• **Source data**

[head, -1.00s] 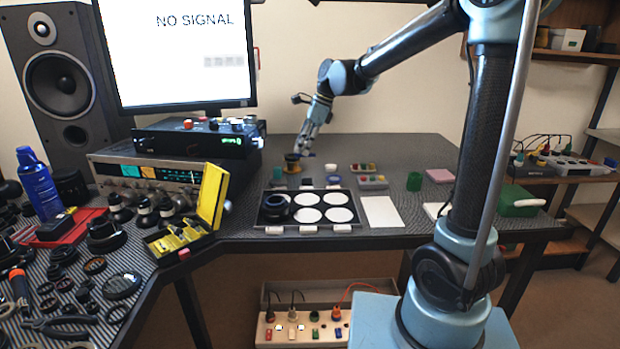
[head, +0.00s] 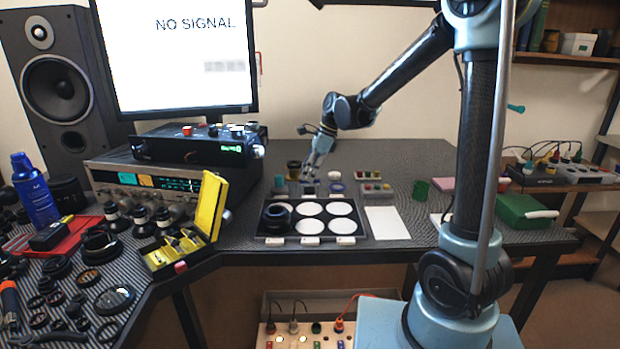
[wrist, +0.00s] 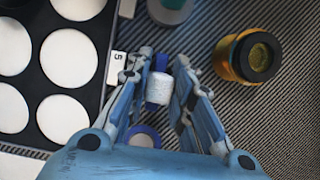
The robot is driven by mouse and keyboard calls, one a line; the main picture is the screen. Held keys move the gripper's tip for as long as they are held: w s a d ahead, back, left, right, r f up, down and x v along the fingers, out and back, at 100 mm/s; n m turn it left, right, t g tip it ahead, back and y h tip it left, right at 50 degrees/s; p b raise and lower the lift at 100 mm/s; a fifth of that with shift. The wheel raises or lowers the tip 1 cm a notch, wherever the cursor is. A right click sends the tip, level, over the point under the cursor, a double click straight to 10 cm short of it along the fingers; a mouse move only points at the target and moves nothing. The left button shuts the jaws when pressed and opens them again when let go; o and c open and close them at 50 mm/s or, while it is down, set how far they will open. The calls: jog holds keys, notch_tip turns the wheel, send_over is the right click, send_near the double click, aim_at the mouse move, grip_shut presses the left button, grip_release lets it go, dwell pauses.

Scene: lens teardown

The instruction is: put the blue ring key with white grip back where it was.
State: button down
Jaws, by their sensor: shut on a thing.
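The ring key (wrist: 159,86), with a white grip and blue parts at both ends, is between the fingers of my gripper (wrist: 158,74) in the wrist view. The gripper is shut on its white grip. In the head view my gripper (head: 311,176) points down just behind the black tray, among small items. The key cannot be made out clearly there. Whether it touches the surface below cannot be told. A blue round piece with a pale top (wrist: 144,136) lies close below the key in the wrist view, partly hidden by my gripper.
The black tray (head: 262,235) holds white discs and a dark lens ring. A gold-and-black cylinder (wrist: 252,56) stands right of my gripper in the wrist view. A grey round piece (wrist: 170,10) and a "5" tag (wrist: 118,66) are nearby. A white sheet (head: 387,223) lies right of the tray.

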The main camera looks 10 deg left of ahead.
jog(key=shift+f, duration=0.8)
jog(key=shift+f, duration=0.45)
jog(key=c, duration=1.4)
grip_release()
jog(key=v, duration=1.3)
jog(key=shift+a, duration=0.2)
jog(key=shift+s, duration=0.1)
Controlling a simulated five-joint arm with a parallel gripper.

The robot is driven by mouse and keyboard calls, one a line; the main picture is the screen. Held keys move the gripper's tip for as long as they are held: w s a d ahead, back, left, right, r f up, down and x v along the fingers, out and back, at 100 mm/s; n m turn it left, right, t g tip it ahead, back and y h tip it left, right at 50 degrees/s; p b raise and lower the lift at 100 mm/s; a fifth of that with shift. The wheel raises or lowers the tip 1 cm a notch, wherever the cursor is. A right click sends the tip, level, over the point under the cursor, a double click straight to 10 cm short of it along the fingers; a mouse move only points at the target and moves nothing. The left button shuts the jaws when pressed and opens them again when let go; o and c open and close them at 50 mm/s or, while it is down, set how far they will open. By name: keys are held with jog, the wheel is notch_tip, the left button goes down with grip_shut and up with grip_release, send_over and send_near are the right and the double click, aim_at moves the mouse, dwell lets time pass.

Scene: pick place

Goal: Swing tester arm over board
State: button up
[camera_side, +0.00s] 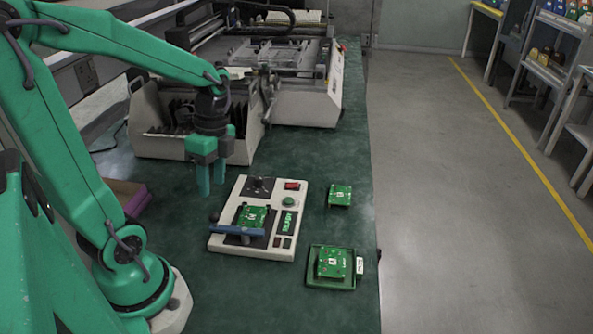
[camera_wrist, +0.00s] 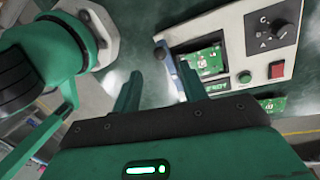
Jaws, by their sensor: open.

• **STATED EXERCISE**
Using the listing above, return all lines where the word "Scene" occurs.

• **TASK RESULT**
Scene: lens teardown
Scene: pick place

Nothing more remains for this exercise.